(BBC) “Please, sir… help us to go back to Sri Lanka,” one woman after another cries and pleads over the phone from a detention centre in Riyadh, Saudi Arabia.
I cannot see these women but I hear them fighting to reach the mobile phone that belongs to the inmate that I am on the phone with.
Thangavelu Sarojini, a young Tamil woman, says she was tortured by her employer.
“I still have wounds and scars in my hands, neck, legs. They beat me, pinched me and burnt me,” she says from the Olaya detention camp where hundreds of migrant women from south and southeast Asia are held.
Their crime, they say, was running away from employers to escape physical, sexual or psychological abuse. They are all now classified as illegal immigrants under Saudi law.
“I was not paid for one-and-a-half years, they tried to kill me, then I fled to the embassy,” Sarojini tells me.
Hundreds of thousands of Sri Lankan women arrive in the Middle East every year and they are a major foreign revenue earner for the island. But many claim to be ill-treated, tortured, or not paid for the work.
In one notorious case in August 2010, 24 nails were removed from the body of LP Ariyawathie, a 49-year-old Sri Lankan domestic worker in Saudi. Saudi authorities have pledged to investigate her case but there has been no reported progress in the investigation.
‘Imprisoned and unpaid’
But it is not only physical abuse that forced these hapless women to flee their employers.
About 24 nails were removed from LP Ariyawathie’s body after arriving in Sri Lanka in August 2010
Kusuma Nandani, a mother-of-two who has not returned to Sri Lanka since 1993, says she was not paid by her employer for at least 15 years.
She says that she suffered stress and depression because her employers did not allow her to keep in touch with her husband, son and daughter in Sri Lanka.
As Kusuma Nandani cannot read or write, she was was only able to write a few letters – and then only with the help of other Sri Lankans.
One day, she was told by the employer that she would not be paid anymore after she forgot to hand over pocket money to the children before dropping them off at school.
From then, she says she was imprisoned by her employers for more than a decade. Rescued by the Sri Lankan embassy officials in Riyadh in 2009 after a tip-off, she has been a detainee at the camp since then.
Her daughter says she is puzzled as to why the Sri Lankan embassy authorities have not been able to send her mother home even though Kusuma was granted an exit visa some time ago.
WG Mala Mangalika is another maid who fled alleged ill-treatment. She says she was told to work without pay for more than a year because her employer paid a Sri Lankan agency nearly 7,000 riyal ($1,866).
Now she is facing a lawsuit filed by the employer.
"The employer says he has paid to the agency for four years so he would not allow me to go back," says Mala Mangalika.

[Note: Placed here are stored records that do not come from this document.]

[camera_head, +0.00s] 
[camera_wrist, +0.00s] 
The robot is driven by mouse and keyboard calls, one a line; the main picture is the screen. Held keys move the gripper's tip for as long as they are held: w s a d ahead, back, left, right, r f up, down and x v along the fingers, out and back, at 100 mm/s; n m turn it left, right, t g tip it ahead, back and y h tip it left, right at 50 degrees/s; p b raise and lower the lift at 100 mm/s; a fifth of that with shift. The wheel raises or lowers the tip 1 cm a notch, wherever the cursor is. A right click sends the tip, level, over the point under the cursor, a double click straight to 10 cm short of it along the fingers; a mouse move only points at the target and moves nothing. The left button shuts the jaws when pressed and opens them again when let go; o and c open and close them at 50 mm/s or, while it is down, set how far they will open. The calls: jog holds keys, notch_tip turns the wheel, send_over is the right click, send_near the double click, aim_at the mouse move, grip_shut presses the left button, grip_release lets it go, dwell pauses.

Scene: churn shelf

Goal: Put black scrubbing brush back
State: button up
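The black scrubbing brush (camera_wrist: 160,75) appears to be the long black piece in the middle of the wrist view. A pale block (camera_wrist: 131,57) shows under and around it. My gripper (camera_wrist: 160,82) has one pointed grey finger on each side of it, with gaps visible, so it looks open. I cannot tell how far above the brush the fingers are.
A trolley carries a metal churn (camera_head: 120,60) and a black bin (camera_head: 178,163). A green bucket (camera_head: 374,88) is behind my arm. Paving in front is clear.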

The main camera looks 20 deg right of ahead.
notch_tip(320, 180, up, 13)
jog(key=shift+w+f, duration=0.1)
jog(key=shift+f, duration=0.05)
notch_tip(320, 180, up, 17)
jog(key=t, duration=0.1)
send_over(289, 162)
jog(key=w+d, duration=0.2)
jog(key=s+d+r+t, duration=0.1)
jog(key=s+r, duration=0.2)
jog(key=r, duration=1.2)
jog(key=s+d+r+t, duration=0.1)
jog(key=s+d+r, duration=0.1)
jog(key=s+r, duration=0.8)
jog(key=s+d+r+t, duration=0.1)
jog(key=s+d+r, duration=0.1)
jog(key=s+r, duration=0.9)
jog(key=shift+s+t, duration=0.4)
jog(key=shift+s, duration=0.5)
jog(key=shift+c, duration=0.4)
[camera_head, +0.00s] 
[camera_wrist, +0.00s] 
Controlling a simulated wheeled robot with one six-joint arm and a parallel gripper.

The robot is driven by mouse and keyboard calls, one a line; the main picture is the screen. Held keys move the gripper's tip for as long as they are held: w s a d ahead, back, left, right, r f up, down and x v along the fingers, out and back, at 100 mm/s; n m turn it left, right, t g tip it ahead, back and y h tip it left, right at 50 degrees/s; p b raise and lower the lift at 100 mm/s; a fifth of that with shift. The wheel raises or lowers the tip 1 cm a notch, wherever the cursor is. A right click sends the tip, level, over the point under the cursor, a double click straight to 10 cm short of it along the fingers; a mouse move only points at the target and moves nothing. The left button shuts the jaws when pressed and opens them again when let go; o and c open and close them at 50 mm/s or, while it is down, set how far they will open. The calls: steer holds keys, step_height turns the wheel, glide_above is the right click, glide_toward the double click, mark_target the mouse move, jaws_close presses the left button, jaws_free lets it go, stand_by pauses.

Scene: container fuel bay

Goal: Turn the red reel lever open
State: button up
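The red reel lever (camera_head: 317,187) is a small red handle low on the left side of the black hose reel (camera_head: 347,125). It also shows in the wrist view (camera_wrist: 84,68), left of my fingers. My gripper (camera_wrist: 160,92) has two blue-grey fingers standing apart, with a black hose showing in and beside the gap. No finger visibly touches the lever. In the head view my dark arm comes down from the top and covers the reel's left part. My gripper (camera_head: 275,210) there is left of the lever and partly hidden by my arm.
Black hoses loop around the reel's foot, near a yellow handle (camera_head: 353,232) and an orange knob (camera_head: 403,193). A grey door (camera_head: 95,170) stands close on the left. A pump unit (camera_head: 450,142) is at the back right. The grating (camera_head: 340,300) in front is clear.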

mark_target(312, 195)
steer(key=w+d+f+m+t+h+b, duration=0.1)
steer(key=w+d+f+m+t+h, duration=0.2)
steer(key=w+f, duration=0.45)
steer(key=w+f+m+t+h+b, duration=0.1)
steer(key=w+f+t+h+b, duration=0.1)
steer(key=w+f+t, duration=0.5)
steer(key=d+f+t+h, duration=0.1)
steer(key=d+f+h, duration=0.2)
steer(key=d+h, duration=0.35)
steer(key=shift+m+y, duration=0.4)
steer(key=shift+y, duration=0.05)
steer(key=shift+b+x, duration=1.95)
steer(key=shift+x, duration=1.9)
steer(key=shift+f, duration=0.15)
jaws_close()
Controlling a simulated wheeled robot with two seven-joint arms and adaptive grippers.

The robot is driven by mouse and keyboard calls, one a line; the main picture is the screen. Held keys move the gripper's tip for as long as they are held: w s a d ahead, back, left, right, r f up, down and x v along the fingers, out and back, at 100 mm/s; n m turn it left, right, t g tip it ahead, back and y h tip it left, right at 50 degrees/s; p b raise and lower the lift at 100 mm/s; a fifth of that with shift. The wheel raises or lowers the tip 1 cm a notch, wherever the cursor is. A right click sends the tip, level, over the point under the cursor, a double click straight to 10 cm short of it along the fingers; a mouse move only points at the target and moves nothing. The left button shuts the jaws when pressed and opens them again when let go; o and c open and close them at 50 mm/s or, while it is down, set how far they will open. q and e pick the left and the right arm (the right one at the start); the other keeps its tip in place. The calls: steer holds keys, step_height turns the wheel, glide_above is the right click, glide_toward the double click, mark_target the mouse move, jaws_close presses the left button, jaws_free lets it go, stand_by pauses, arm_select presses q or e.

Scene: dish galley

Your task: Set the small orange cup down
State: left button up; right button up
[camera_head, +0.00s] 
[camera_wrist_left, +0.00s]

Detention centre inmates say that although Sri Lankan officials helped when they first arrived at the embassy, they are concerned about the delay in sending them back home.
Apart from those in the camp, hundreds more abused maids are currently staying in an embassy hostel.
Their plight is worsened because they become illegal immigrants as soon as they leave their employers, the legal "sponsor" for their work permits.
Human Rights Watch (HRW) has long been campaigning for more protection for domestic workers in the Middle East and has called for migrant domestic workers to be included into local labour laws so that they are better protected.
Reform needed
"My legs are still swollen and blackened after I fell from upstairs," Mala Senananayake weeps as she grabs the phone from others in the queue in Olaya camp, in Saudi Arabia.
"I have no one in Sri Lanka. My parents are gone, my husband is trying to divorce me, I have only daughter who doesn't know who to approach to get help."
"Please sir, please help me to go back to Sri Lanka," she repeatedly begs me.
The labour officer at the Sri Lankan embassy in Riyadh told the BBC that the files of the detainees at Olaya camp have been transferred to the Sri Lanka Foreign Employment Bureau (SLFEB) in Colombo.
But SLFEB head Kingsley Ranawaka did not answer repeated telephone calls to get a response.
In an open letter to the governments of Saudi Arabia, Indonesia and Sri Lanka, HRW urged them to "ensure a timely and comprehensive response" to alleged abuse and implement "systemic reforms to prevent such abuses in future".
It has urged Saudi Arabia to "prosecute alleged perpetrators, allow victims to return to their home countries before the trial and seek both criminal penalties and financial compensation".
It also wants the cancellation of the Kafala system that requires the consent of the employer to repatriate migrant workers.
The BBC has had no response from the media office of the embassy of Saudi Arabia in London.